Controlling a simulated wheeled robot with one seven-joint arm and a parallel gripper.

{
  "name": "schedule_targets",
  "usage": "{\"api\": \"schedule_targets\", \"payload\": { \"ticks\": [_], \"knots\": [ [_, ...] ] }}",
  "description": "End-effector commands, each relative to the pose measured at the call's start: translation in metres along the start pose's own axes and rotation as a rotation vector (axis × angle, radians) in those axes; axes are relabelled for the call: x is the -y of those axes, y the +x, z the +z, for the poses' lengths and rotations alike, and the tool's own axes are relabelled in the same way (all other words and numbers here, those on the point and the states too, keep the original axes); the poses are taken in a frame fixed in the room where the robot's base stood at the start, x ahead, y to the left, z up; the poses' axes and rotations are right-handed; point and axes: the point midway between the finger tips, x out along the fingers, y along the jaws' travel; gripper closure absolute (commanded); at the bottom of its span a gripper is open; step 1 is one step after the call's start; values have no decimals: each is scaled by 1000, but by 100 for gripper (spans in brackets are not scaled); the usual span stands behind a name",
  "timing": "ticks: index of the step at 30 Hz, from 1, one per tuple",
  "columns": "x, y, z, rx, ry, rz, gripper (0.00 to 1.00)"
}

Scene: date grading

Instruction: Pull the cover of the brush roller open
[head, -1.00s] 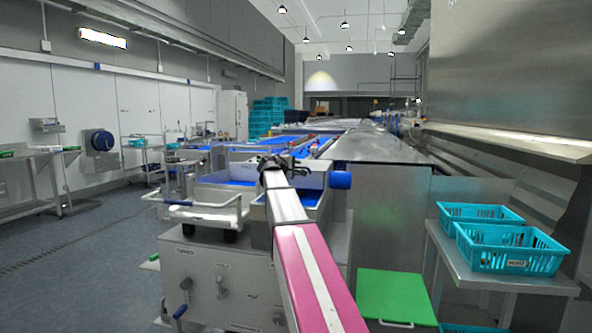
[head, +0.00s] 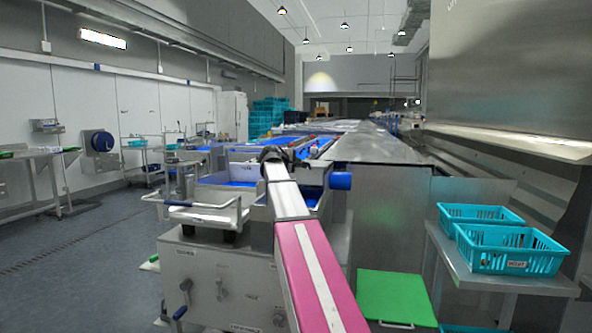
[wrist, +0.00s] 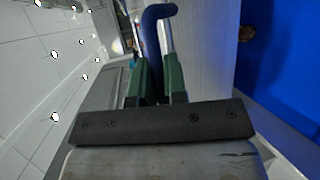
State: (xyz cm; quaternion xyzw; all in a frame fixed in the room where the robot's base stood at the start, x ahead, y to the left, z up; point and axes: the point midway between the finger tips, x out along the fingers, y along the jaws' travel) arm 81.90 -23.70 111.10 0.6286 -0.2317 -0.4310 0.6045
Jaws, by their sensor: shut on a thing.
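My gripper (wrist: 158,72) has two green fingers, close together, in the wrist view. They are shut on a blue handle (wrist: 151,28), which bends at its top and runs down between them. A bright metal rod shows beside the handle. A pale brushed metal panel (wrist: 205,50) lies just right of the fingers; I cannot tell whether it is the roller's cover. In the head view my gripper (head: 277,154) is a small dark shape at the far end of my arm, over the metal machine. The brush roller itself is not clearly visible, and the grip is hidden there.
The left floor is clear.

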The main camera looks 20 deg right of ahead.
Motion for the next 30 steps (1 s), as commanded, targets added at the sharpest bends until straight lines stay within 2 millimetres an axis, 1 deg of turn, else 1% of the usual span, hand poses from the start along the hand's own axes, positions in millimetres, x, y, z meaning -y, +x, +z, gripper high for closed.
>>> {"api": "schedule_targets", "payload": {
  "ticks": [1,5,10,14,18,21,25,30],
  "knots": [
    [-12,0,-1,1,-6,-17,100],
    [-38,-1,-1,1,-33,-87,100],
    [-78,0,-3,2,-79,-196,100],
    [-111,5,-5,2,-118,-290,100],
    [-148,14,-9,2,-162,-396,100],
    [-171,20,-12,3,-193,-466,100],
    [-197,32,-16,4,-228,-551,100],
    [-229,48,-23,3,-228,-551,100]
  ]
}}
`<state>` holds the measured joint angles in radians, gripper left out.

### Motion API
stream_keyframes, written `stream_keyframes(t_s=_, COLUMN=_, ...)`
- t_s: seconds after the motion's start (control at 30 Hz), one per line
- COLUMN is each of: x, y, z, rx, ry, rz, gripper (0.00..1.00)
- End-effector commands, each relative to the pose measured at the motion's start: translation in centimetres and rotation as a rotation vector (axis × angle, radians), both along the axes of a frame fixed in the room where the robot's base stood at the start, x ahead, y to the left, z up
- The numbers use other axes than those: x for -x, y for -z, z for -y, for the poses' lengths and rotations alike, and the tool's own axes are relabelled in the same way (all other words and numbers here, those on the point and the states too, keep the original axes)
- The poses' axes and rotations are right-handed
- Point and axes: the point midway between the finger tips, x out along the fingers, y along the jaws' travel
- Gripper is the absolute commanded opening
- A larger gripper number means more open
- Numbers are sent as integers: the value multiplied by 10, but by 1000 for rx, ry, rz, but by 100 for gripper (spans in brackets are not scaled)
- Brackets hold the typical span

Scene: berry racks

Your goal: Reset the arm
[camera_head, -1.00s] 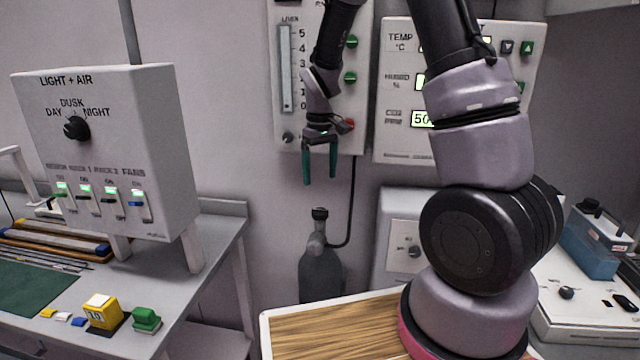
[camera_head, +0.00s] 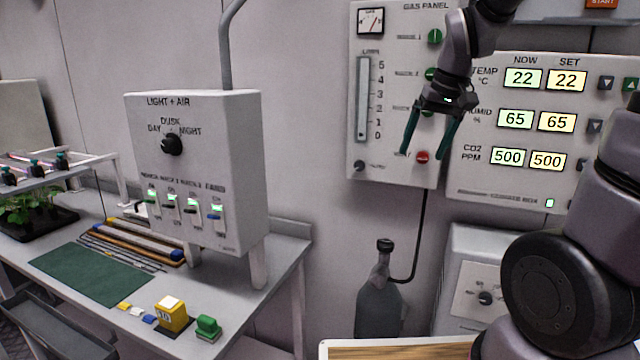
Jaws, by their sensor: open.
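My gripper (camera_head: 428,146) hangs from my arm at the upper right, in front of the gas panel (camera_head: 358,165) in the picture. Its two green fingers point down and stand apart, with nothing between them. My arm rises at the right edge, and its middle part runs out of the top of the picture.
A light and air box (camera_head: 240,150) stands on the left table (camera_head: 262,318), with a green mat (camera_head: 90,271), a yellow block (camera_head: 172,316) and a green block (camera_head: 207,328). A grey bottle (camera_head: 379,305) stands by the wall. A climate panel (camera_head: 500,185) hangs at right.

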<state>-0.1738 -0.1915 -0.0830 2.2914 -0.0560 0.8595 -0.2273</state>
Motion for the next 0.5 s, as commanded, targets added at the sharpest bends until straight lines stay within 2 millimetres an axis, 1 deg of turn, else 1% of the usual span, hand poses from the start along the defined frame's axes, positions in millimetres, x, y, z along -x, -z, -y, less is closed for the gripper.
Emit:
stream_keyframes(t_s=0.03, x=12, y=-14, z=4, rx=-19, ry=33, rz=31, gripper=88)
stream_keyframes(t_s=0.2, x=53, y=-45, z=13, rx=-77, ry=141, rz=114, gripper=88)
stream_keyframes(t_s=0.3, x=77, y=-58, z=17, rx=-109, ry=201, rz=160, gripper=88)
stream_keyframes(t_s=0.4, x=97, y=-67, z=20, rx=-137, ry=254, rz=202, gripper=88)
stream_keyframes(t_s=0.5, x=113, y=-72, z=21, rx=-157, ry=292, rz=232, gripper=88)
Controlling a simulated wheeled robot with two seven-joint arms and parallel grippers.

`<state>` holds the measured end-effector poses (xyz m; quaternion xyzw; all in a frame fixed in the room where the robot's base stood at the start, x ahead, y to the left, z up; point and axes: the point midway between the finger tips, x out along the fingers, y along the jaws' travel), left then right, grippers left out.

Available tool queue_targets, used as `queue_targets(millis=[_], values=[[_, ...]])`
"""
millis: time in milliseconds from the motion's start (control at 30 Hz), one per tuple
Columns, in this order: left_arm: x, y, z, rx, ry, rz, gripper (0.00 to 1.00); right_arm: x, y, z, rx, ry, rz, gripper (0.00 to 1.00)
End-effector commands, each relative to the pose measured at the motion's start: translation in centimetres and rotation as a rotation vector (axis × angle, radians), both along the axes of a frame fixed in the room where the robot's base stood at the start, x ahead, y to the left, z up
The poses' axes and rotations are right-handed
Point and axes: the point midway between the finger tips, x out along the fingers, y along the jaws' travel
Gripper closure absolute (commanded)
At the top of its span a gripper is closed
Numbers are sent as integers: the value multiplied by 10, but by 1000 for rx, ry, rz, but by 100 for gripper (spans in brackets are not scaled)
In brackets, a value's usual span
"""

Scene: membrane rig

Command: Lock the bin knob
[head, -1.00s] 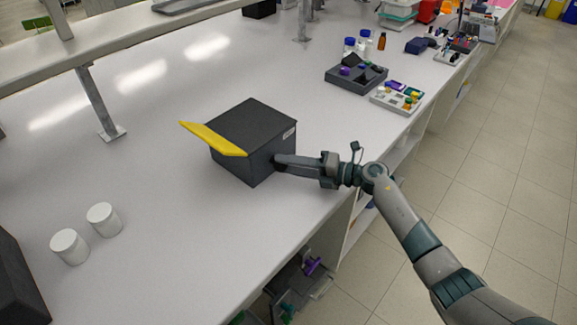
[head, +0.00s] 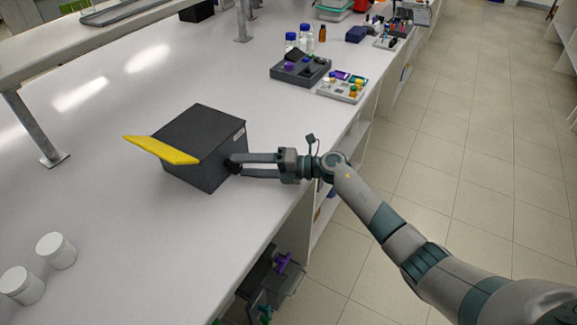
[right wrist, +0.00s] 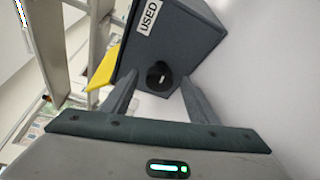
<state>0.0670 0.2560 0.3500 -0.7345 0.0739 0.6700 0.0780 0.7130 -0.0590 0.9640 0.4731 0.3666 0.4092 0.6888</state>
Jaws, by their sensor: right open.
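The bin (head: 205,135) is a dark grey box with a raised yellow flap (head: 162,150), standing on the white bench. Its black round knob (right wrist: 160,76) is on the side facing my right gripper and has a short white mark. A "USED" label (right wrist: 149,16) is on the same side. My right gripper (head: 238,165) is open and level with the knob. In the right wrist view its fingers are on either side of the knob, with nothing visibly gripped. I cannot tell whether they touch it. My left gripper is not in view.
Two white jars (head: 57,250) stand at the lower left. A dark tray (head: 300,70) and a pale tray (head: 343,88) with small items lie farther back along the bench edge. The bench around the bin is clear.

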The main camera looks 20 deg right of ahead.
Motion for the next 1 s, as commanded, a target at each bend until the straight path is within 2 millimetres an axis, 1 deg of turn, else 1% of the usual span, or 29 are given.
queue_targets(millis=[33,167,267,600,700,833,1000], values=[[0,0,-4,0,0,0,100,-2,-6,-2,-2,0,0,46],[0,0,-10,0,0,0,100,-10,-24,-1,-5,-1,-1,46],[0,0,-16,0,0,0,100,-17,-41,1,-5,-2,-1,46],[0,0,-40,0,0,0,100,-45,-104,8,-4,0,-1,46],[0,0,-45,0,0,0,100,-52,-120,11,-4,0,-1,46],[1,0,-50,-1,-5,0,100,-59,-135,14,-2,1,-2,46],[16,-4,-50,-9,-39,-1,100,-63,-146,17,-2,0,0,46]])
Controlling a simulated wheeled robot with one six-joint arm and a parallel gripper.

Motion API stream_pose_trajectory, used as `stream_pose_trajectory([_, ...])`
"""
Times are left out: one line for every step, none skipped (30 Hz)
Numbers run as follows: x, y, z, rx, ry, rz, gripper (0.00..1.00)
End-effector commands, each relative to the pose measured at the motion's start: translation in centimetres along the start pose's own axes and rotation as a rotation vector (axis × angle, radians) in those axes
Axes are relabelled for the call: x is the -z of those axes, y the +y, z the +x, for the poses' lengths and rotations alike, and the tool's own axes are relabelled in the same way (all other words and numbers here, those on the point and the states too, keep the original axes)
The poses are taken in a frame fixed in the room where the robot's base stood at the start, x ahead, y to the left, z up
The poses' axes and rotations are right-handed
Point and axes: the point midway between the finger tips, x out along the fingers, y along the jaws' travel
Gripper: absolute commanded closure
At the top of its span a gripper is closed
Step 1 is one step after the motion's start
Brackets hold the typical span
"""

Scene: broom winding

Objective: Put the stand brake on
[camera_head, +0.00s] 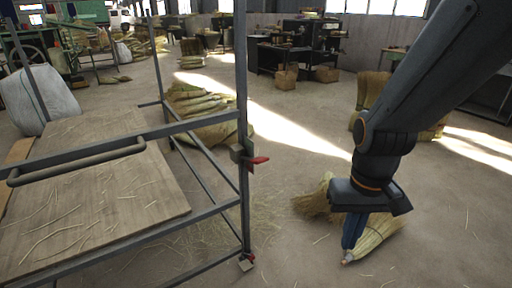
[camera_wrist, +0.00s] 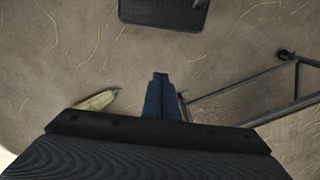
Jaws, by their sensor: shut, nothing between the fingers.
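The stand is a grey metal frame (camera_head: 243,110) on the left in the head view, and part of it shows at the right in the wrist view (camera_wrist: 238,85). A red lever (camera_head: 259,160) sits on a block on its near right post. Low on that post is a small foot or caster with a red part (camera_head: 247,259); its exact position is too small to tell. A dark caster (camera_wrist: 286,55) shows in the wrist view. My gripper (camera_head: 347,258) points down, shut and empty, right of the stand and apart from it. It shows in the wrist view (camera_wrist: 160,78).
A wooden board (camera_head: 100,200) lies in the stand's frame. A straw bundle (camera_head: 380,232) lies on the floor beside my gripper, and more straw (camera_head: 200,105) lies behind the stand. The floor between the stand and my gripper is mostly clear, with loose straw.

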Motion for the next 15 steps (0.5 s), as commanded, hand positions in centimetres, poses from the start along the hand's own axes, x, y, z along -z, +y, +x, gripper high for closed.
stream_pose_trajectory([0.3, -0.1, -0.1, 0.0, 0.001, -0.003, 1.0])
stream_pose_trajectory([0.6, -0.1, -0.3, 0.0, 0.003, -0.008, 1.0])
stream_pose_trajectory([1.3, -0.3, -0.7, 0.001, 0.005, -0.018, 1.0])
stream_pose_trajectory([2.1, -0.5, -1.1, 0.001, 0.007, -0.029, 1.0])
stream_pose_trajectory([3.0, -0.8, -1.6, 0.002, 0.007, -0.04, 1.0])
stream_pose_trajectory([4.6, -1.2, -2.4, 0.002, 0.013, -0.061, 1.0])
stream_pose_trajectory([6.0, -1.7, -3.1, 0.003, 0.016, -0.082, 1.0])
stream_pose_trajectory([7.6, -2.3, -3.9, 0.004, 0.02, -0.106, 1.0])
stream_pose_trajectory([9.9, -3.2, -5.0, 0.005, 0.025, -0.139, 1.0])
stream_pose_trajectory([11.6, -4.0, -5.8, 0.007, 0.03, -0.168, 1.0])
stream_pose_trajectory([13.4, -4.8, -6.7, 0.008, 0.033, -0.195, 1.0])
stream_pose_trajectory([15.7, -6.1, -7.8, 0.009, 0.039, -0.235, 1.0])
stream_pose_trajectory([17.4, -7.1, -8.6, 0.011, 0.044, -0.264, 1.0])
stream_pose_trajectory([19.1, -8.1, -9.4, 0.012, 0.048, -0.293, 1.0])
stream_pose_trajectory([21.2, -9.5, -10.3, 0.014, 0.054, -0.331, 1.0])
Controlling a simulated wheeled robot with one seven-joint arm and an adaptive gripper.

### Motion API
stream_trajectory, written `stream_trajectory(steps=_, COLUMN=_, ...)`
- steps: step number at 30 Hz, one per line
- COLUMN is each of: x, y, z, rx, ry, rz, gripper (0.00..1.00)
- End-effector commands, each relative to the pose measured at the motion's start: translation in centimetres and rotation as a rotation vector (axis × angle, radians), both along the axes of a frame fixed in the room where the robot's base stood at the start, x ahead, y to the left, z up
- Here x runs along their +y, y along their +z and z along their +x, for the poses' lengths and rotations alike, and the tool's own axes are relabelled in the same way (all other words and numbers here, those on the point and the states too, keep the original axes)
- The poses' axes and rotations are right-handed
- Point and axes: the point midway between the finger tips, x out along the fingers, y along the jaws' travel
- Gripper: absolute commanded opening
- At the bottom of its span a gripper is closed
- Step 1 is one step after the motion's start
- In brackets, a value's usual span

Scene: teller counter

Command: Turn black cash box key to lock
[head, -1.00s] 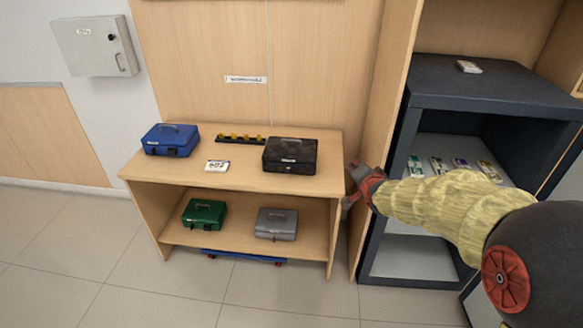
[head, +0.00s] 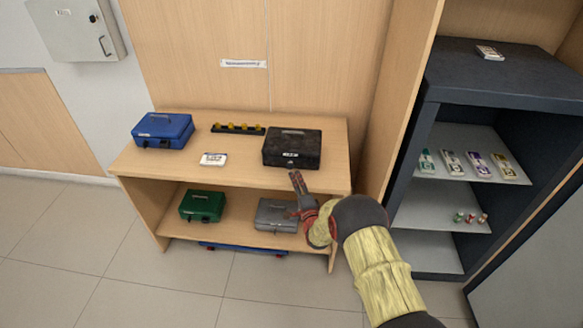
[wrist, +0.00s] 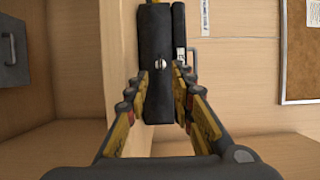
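The black cash box (head: 292,145) stands closed on the right part of the wooden shelf top, its front facing me with a small pale mark. In the wrist view the black cash box (wrist: 155,22) looks upright and narrow beyond my fingers. A small silvery round piece (wrist: 160,63) on its front lies between the fingers in that view; it appears to be the key or lock, too small to tell its turn angle. My gripper (head: 296,182) is just in front of and below the box front, apart from it. In the wrist view my gripper (wrist: 163,86) is open and empty.
A blue cash box (head: 162,130), a white card (head: 213,159) and a black strip with yellow pieces (head: 238,129) share the shelf top (head: 240,180). Green (head: 202,205) and grey (head: 272,215) boxes sit below. An open dark safe (head: 408,165) stands at the right.

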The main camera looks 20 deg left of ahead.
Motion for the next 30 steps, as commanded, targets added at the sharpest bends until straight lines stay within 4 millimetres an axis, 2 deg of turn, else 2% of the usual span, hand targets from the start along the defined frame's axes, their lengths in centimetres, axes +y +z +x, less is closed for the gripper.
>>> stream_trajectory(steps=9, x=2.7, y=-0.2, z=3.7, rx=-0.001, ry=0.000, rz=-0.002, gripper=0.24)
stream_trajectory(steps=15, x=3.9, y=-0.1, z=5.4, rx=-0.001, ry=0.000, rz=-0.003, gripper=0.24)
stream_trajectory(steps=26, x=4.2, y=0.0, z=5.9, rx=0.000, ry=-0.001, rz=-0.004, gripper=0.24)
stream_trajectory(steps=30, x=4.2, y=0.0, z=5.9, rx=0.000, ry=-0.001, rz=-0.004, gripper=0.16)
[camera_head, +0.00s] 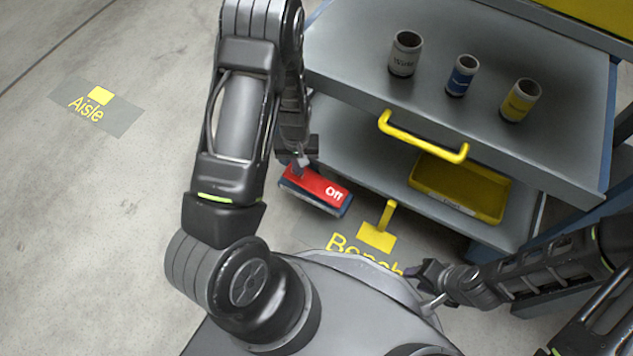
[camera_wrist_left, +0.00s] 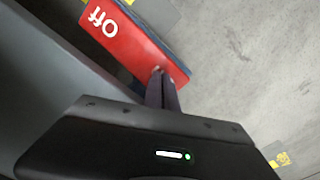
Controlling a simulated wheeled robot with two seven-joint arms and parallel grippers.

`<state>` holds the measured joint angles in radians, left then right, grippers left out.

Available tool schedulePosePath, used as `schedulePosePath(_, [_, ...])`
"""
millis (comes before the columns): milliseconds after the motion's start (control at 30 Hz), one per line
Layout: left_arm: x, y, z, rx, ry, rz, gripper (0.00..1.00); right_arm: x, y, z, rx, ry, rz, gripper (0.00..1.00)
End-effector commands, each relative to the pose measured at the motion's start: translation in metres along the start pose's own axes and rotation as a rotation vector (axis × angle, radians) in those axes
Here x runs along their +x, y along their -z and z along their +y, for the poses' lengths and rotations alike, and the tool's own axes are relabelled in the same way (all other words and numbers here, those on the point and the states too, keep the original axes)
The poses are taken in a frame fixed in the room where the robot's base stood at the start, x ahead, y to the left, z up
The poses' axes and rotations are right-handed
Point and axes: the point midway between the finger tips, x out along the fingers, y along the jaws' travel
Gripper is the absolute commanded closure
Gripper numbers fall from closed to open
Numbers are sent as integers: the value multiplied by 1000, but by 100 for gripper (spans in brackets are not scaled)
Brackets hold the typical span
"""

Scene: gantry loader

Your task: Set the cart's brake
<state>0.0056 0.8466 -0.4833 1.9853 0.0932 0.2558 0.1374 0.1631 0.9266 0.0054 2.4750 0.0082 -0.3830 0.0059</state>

§ WORK TO BE COMPLETED
Repeat word for word the lines from the line with "radians, left then right, grippers left out." to the line with "Gripper numbers fall from closed to open", both lines included.

§ ANSWER TO THE EXERCISE
`<state>` holds the measured joint angles in radians, left then right, grippers left out.

Available tool schedulePosePath, used as `schedulePosePath(_, [_, ...])`
"""
millis (comes before the columns): milliseconds after the motion's start (control at 30 Hz), one per line
Layout: left_arm: x, y, z, rx, ry, rz, gripper (0.00..1.00); right_arm: x, y, z, rx, ry, rz, gripper (0.00..1.00)
End-effector commands, each relative to the pose measured at the motion's start: translation in metres along the start pose's own axes and rotation as a rotation vector (axis × angle, radians) in those axes
Here x runs along their +x, y along their -z and z along their +y, for the poses' lengths and rotations alike, and the tool's own axes are relabelled in the same way (all other words and numbers here, those on the point and the states too, keep the original axes)
The poses are taken in a frame fixed in the room where the robot's base stood at the start, x ahead, y to the left, z up
The poses' axes and rotations are right-handed
Point and axes: the point midway between the finger tips, x out along the fingers, y along the jaws' travel
Gripper is the absolute commanded closure
Gripper numbers fall from closed to open

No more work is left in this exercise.